#### Supplied information
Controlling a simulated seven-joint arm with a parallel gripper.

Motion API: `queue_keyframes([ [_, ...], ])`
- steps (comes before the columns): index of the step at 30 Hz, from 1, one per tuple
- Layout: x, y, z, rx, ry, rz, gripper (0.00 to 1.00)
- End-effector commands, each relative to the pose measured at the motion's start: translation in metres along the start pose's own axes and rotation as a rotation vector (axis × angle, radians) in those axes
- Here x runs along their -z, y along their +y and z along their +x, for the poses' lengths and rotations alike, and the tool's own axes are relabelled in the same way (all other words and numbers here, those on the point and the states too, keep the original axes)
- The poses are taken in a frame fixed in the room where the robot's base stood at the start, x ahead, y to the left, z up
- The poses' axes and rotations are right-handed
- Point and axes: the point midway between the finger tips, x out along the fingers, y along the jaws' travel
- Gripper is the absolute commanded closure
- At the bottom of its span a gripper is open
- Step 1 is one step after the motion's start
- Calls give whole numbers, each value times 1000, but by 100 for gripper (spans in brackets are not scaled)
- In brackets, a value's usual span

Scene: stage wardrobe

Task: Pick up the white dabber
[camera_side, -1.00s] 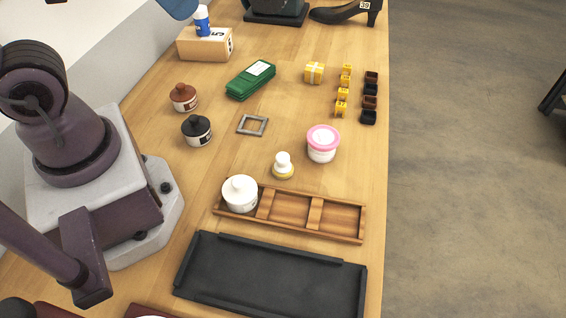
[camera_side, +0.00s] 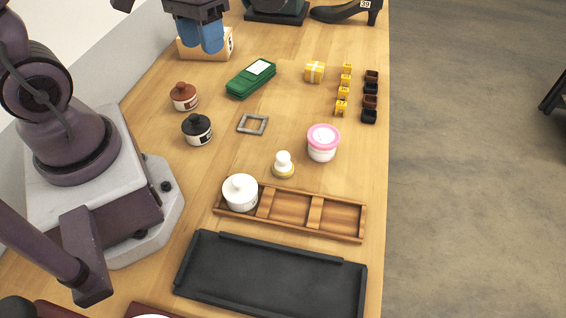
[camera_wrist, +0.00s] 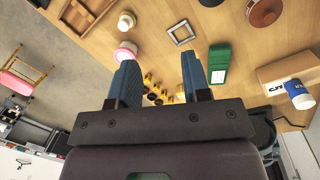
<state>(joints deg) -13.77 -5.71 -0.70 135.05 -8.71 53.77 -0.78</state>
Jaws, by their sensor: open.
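The white dabber (camera_side: 240,192), a squat round white pot with a knobbed lid, stands upright in the left compartment of a wooden tray (camera_side: 338,236). In the wrist view only part of the tray (camera_wrist: 85,14) shows at the top left, and the white dabber is out of frame. My gripper (camera_side: 205,44) is high at the top left of the side view, in front of the cardboard box and far from the white dabber. In the wrist view my gripper (camera_wrist: 158,60) is open, its blue fingers apart with nothing held between them.
A small white-knobbed item (camera_side: 283,166) and a pink-lidded tub (camera_side: 323,143) stand near the tray. Black (camera_side: 197,130) and brown (camera_side: 183,97) pots, a grey frame (camera_side: 252,124) and a green case (camera_side: 250,80) lie farther back. A dark tray (camera_side: 270,278) is in front.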

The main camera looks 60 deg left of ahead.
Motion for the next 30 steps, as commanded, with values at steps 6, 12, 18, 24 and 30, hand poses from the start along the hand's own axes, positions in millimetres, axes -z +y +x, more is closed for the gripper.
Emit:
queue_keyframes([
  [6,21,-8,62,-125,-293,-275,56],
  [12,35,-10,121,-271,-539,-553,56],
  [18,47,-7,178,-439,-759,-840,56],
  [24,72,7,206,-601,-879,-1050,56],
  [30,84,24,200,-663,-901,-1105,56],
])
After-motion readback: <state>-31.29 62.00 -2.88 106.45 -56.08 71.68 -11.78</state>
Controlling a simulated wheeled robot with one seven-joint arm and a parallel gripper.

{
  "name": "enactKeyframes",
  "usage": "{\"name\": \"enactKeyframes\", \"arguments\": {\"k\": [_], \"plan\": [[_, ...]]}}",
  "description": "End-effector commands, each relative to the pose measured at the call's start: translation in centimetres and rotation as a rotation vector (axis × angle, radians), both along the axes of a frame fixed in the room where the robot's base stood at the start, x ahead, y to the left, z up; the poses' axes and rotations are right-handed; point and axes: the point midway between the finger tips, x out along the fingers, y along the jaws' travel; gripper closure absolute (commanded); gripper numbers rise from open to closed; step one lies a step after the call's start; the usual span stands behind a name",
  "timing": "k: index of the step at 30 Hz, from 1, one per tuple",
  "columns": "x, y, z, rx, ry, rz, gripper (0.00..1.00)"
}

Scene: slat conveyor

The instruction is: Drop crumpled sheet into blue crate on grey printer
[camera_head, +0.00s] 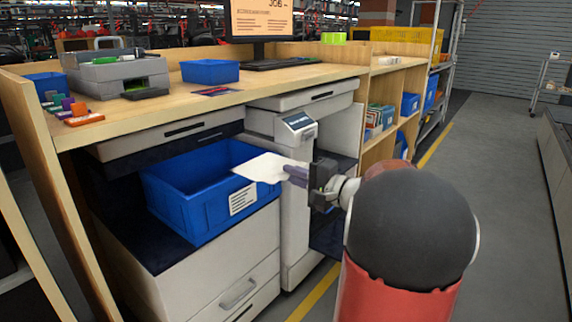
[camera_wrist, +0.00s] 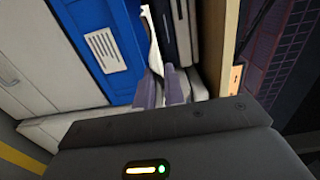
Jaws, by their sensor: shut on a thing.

#### Exercise task
Images should not appear in the copy; retype the listing above exactly.

#### Written solution
Controlling a simulated seven-joint arm with a parallel gripper.

Motion API: `queue_keyframes([ [_, ...], ])`
- steps (comes before the columns): index of the step at 30 Hz, from 1, one per tuple
- Layout: x, y, z, rx, ry, rz, gripper (0.00 to 1.00)
- End-effector commands, each relative to the pose measured at the motion's start: translation in metres along the start pose's own axes and rotation as a rotation vector (axis × angle, radians) in those axes
- Here x runs along their -z, y along their +y and z along their +x, for the poses' lengths and rotations alike, and the tool's own axes are relabelled in the same way (all other words and numbers here, those on the point and the states too, keep the original axes)
- The poses are taken in a frame fixed in the room where the robot's base stood at the start, x ahead, y to the left, z up
- The poses' axes and rotations are right-handed
- Point and axes: the point midway between the finger tips, x out along the fingers, y along the jaws' travel
- Gripper is the absolute commanded closure
- At the bottom of its span a gripper is open
- Step 1 is one step after the motion's start
- Calls give whole numbers, each value times 1000, but by 100 for gripper (spans in brackets are not scaled)
- In brackets, a value's usual span

Scene: stage wardrobe

Task: Pick up the white dabber
[camera_side, -1.00s] 
[camera_side, +0.00s] 
[camera_wrist, +0.00s] 
<state>(joints deg) -13.77 -5.71 -0.70 135.05 -8.71 53.77 -0.78</state>
Jaws, by their sensor: open.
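The white dabber (camera_side: 240,192), a squat round white pot with a knobbed lid, stands upright in the left compartment of a wooden tray (camera_side: 338,236). In the wrist view only part of the tray (camera_wrist: 85,14) shows at the top left, and the white dabber is out of frame. My gripper (camera_side: 205,44) is high at the top left of the side view, in front of the cardboard box and far from the white dabber. In the wrist view my gripper (camera_wrist: 158,60) is open, its blue fingers apart with nothing held between them.
A small white-knobbed item (camera_side: 283,166) and a pink-lidded tub (camera_side: 323,143) stand near the tray. Black (camera_side: 197,130) and brown (camera_side: 183,97) pots, a grey frame (camera_side: 252,124) and a green case (camera_side: 250,80) lie farther back. A dark tray (camera_side: 270,278) is in front.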

The main camera looks 60 deg left of ahead.
Motion for the next 30 steps, as commanded, with values at steps 6, 12, 18, 24 and 30, hand poses from the start along the hand's own axes, positions in millimetres, axes -z +y +x, more is closed for the gripper.
Emit:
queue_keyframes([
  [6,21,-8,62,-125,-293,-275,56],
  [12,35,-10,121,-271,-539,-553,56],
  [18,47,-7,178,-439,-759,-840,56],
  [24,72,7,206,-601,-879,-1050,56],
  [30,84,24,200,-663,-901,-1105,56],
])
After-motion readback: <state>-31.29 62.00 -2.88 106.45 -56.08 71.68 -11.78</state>
Controlling a simulated wheeled robot with one seven-joint arm and a parallel gripper.

{
  "name": "enactKeyframes",
  "usage": "{\"name\": \"enactKeyframes\", \"arguments\": {\"k\": [_], \"plan\": [[_, ...]]}}",
  "description": "End-effector commands, each relative to the pose measured at the call's start: translation in centimetres and rotation as a rotation vector (axis × angle, radians), both along the axes of a frame fixed in the room where the robot's base stood at the start, x ahead, y to the left, z up; the poses' axes and rotations are right-handed; point and axes: the point midway between the finger tips, x out along the fingers, y along the jaws' travel; gripper closure absolute (commanded); gripper numbers rise from open to closed; step one lies a step after the call's start; the usual span stands behind a name",
  "timing": "k: index of the step at 30 Hz, from 1, one per tuple",
  "columns": "x, y, z, rx, ry, rz, gripper (0.00..1.00)"
}

Scene: slat conveyor

The instruction is: Drop crumpled sheet into blue crate on grey printer
[camera_head, +0.00s] 
[camera_wrist, +0.00s] 
Jaws, by their sensor: shut on a thing.

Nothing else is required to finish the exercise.